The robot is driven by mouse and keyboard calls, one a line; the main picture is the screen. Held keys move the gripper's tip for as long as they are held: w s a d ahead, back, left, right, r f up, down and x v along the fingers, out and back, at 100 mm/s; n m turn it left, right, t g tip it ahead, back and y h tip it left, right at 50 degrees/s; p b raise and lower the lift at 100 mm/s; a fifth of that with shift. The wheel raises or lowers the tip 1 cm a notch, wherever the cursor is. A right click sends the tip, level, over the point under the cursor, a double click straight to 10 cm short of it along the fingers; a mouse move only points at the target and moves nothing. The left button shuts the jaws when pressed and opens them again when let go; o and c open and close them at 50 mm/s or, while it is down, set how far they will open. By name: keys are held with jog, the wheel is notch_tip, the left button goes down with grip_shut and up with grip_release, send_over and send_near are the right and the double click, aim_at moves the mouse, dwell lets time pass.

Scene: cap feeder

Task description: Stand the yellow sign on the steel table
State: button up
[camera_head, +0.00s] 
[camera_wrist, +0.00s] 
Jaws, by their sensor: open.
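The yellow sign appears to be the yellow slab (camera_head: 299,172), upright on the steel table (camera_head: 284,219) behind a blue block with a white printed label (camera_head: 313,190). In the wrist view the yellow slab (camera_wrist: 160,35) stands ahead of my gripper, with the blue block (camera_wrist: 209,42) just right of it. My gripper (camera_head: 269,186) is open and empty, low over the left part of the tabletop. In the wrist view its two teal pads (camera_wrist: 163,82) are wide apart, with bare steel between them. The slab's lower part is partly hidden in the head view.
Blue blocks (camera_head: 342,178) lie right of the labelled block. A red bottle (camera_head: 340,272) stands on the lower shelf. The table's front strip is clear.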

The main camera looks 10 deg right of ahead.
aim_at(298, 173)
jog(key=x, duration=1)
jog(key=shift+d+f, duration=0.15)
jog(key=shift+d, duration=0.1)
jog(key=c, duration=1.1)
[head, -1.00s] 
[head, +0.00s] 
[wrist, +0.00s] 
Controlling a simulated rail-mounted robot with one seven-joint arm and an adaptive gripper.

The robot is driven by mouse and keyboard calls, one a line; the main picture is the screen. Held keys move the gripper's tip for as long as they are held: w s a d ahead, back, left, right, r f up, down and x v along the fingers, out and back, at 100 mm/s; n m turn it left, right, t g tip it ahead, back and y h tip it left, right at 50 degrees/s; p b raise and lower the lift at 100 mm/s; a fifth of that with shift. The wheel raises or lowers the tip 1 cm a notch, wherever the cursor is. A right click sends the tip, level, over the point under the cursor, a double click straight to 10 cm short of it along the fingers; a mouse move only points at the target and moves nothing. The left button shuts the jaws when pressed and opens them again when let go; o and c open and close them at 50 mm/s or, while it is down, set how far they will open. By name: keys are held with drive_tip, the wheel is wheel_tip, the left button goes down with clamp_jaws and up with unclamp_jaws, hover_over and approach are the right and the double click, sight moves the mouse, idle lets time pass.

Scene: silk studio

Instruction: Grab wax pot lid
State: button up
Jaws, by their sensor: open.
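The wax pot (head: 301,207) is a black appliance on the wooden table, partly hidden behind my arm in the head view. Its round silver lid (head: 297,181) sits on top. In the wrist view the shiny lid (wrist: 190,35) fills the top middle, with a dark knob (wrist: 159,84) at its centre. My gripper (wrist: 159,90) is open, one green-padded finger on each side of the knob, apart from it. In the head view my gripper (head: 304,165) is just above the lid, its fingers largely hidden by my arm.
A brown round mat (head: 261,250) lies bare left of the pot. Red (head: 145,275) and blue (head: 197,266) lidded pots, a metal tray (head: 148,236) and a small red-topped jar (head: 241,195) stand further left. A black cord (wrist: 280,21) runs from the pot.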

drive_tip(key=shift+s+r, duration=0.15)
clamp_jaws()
_ _ _ _ _
[TASK OBJECTIVE] Above are the lines; repeat exactly the ones from the line containing "Scene: cap feeder" down to the line containing "[camera_wrist, +0.00s]", both inclusive.

[WORKED ANSWER]
Scene: cap feeder

Task description: Stand the yellow sign on the steel table
State: button up
[camera_head, +0.00s] 
[camera_wrist, +0.00s] 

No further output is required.